### Material ###
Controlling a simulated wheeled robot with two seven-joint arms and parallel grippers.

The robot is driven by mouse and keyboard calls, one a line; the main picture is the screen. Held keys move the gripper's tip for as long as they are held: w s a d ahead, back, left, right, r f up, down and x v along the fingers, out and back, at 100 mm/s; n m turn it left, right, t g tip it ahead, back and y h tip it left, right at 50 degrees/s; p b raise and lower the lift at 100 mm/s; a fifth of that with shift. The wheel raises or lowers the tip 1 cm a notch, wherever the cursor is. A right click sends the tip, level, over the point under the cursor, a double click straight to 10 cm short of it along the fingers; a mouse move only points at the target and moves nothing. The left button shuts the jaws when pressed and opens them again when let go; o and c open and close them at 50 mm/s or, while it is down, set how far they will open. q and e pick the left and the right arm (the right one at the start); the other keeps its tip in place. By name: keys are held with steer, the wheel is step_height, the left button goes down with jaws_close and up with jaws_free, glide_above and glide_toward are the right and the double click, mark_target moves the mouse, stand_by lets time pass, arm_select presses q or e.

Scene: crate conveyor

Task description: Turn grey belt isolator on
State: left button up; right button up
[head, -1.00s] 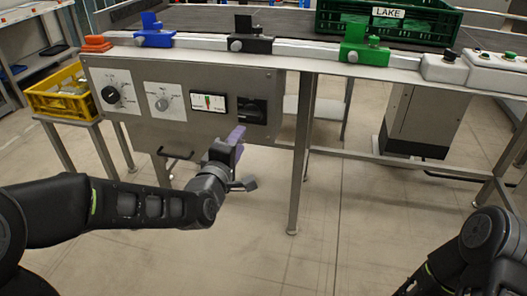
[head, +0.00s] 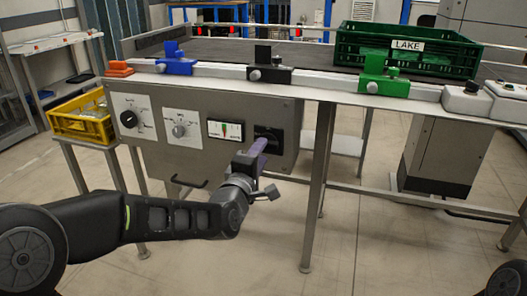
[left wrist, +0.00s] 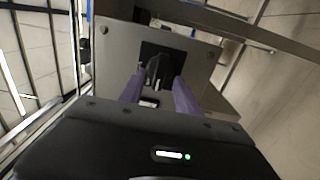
###
What you are asked to do:
Output the material word for word, omitting its pictures.

Output of the exercise:
Controlling a simulated wheeled robot with two seven-joint arms and parallel grippers.

The robot is driven by mouse and keyboard calls, one a line; the main picture is the screen. Held keys move the gripper's tip for as long as they are held: w s a d ahead, back, left, right, r f up, down and x v along the fingers, out and back, at 100 mm/s; n m turn it left, right, t g tip it ahead, back and y h tip it left, right at 50 degrees/s; p b raise and lower the lift at 100 mm/s; a fifth of that with shift. The wheel raises or lowers the tip 1 cm a notch, wherever the cursor is. A right click sends the tip, level, over the point under the cursor, a double click straight to 10 cm short of it along the fingers; a mouse move only points at the target and moves nothing. The left button shuts the jaws when pressed and opens them again when let go; o and c open and close them at 50 mm/s or, while it is down, set how far they will open. q and e pick the left and the right arm (the right one at the start); the other keeps its tip in place. By name: keys are held with steer, the wheel is step_height, the left button goes down with jaws_close and up with jaws_free, glide_above and glide_toward are the right and the double click, mark_target moves the mouse, stand_by lets time pass, arm_select presses q or e.

Scene: crate conveyor

Task description: Turn grey belt isolator on
State: left button up; right button up
[head, -1.00s] 
[head, +0.00s] 
[left wrist, +0.00s] 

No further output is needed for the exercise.